以下内容为模拟操作,因为客户核心数据库是不允许把日志拿出来的哈。
不过处理过程和思路几乎是一样的。
一、故障描述
11G RAC -单机ADG,备端HAS服务无法启动。
二、现象
查看了集群的各种日志,均无任何日志输出。
[root@roidb2 bin]# pwd
/u01/app/11.2.0/grid/bin
[root@roidb2 bin]# ./crsctl start has
[root@roidb2 bin]# --无输出,不提示报错,也不提示成功启动
[root@roidb2 bin]#
怎么办,怎么办?第一次遇到这样的问题。问了客户,说了周五做了搬迁工作,难道是磁盘出了问题,还是权限出了问题。按照这个思路查了一遍,也没有什么发现。回过头来,整理了一下思路,使用strace来看一下,也许会有意想不到的收获。
[root@roidb2 bin]# strace ./crsctl start has
execve("./crsctl", ["./crsctl", "start", "has"], [/* 28 vars */]) = -1 ENOEXEC (Exec format error) --格式错误
dup(2) = 3
fcntl(3, F_GETFL) = 0x8002 (flags O_RDWR|O_LARGEFILE)
fstat(3, {st_mode=S_IFCHR|0620, st_rdev=makedev(136, 1), ...}) = 0
mmap(NULL, 4096, PROT_READ|PROT_WRITE, MAP_PRIVATE|MAP_ANONYMOUS, -1, 0) = 0x7ff367e29000
lseek(3, 0, SEEK_CUR) = -1 ESPIPE (Illegal seek)
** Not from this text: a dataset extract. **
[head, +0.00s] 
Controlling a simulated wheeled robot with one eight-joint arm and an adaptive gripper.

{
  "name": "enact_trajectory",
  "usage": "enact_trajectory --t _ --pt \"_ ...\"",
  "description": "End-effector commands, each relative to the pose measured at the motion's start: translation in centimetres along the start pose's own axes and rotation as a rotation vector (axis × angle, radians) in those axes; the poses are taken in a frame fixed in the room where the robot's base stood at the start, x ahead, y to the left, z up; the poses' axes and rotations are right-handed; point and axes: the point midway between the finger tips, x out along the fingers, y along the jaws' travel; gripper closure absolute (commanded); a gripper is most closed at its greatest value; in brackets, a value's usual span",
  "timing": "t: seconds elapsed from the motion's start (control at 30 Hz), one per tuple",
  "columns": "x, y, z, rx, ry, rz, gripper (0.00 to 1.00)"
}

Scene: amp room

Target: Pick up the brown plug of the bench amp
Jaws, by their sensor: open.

write(3, "strace: exec: Exec format error\n", 32strace: exec: Exec format error
) = 32
close(3) = 0
munmap(0x7ff367e29000, 4096) = 0
exit_group(1) = ?
[root@roidb2 bin]#
为什么会是这样的报错,难道是文件又问题?继续往下查..........
[root@roidb2 bin]# ls -l crsctl
-rwxr-xr-x 1 root root 0 Dec 11 20:54 crsctl
[root@roidb2 bin]# file crsctl
crsctl: empty --竟然是空文件!!!!!!!
[root@roidb2 bin]#
怎么办,怎么办?我们知道这是一个脚本文件,那么,我们从其他节点copy一个文件怎么样呢?
三、处理过程
--远程传输一个文件过来呗
<roidb1:+ASM1:/home/grid>$scp /u01/app/11.2.0/grid/bin/crsctl root@192.168.1.212:/u01/app/11.2.0/grid/bin/
root@192.168.1.212's password:
crsctl 100% 8574 8.4KB/s 00:00
<roidb1:+ASM1:/home/grid>$
[root@roidb2 bin]# file crsctl
crsctl: POSIX shell script text executable
[root@roidb2 bin]# ./crsctl start has
CRS-4123: Oracle High Availability Services has been started.
[root@roidb2 bin]#
--搞定
--学习官方都怎么写脚本
[root@roidb2 bin]# cat crsctl
#!/bin/sh
#
# Copyright (c) 2001, 2013, Oracle and/or its affiliates. All rights reserved.
# Notes:
# - This script should only use clsecho.bin directly and not clsecho(which is
# this same script).
# - FIXME: crswrap should process hostname locally as well just like init.ohasd.
### Main ###
ORA_CRS_HOME=/u01/app/11.2.0/grid
MY_HOST=roidb1
ORACLE_USER=grid
ORACLE_HOME=/u01/app/11.2.0/grid
CRF_HOME=/u01/app/11.2.0/grid
export ORA_CRS_HOME ORACLE_HOME CRF_HOME
#limits
CRS_LIMIT_CORE=unlimited
CRS_LIMIT_MEMLOCK=unlimited
CRS_LIMIT_OPENFILE=65536
CRS_LIMIT_STACK=2048
#export the limit variables
export CRS_LIMIT_CORE CRS_LIMIT_MEMLOCK CRS_LIMIT_OPENFILE CRS_LIMIT_STACK
#listener
CRS_LSNR_STACK=10240
export CRS_LSNR_STACK
# Unset env var ORACLE_BASE before spawning any processes.
unset ORACLE_BASE
[ -z "$PERL" ] && PERL="/u01/app/11.2.0/grid/perl/bin/perl -I${ORA_CRS_HOME}/perl/lib"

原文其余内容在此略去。